Tuesday, August 9, 2011

Ask How Not Why

In high school, after I decided life was an anthropology experiment, I set out to understand how people react. Answering the question why they react a certain way is far harder, so for the most part I don't even try. Understanding how a person (or anything really) will react to a given stimuli is important in the future so that we can build effective relationships and not make the miskates of our past. By observing what actions obtain positive and negative reactions we can learn what to do and what not to do.

Extending this concept to economics, when S&P downgrade the US credit, the stock market takes a hit. Going down for a few days is how the stock market reacted. The why is that investors felt that trouble was eminent and there were safer place to put their money than stocks. Downgrading of a country's debt rating implies that that country is not totally stable enough to pay their bills. In other words, the country has a combination of weak economy and not absolutely effective government. Which means that a recession is possible. Even in that simple example the why is more complicated.
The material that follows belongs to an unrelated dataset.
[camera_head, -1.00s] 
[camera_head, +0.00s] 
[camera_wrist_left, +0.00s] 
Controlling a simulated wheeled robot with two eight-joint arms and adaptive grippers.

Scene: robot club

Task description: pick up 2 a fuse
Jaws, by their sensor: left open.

One more example is failure of a structure. Why it failed has to do with design inefficiencies or an unplanned load case. How it failed is the physical phenomena of material failure analysis.

Another example, perhaps someone yells at you after you forgot to do the dishes. That is how the person reacted to your dish doing failure, but chances are there is something else going on with that person that caused him or her to yell. Understand why a person yells or acts a certain way is far more complex. Although, in anoint term committed relationship the why is probably helpful to understand as well.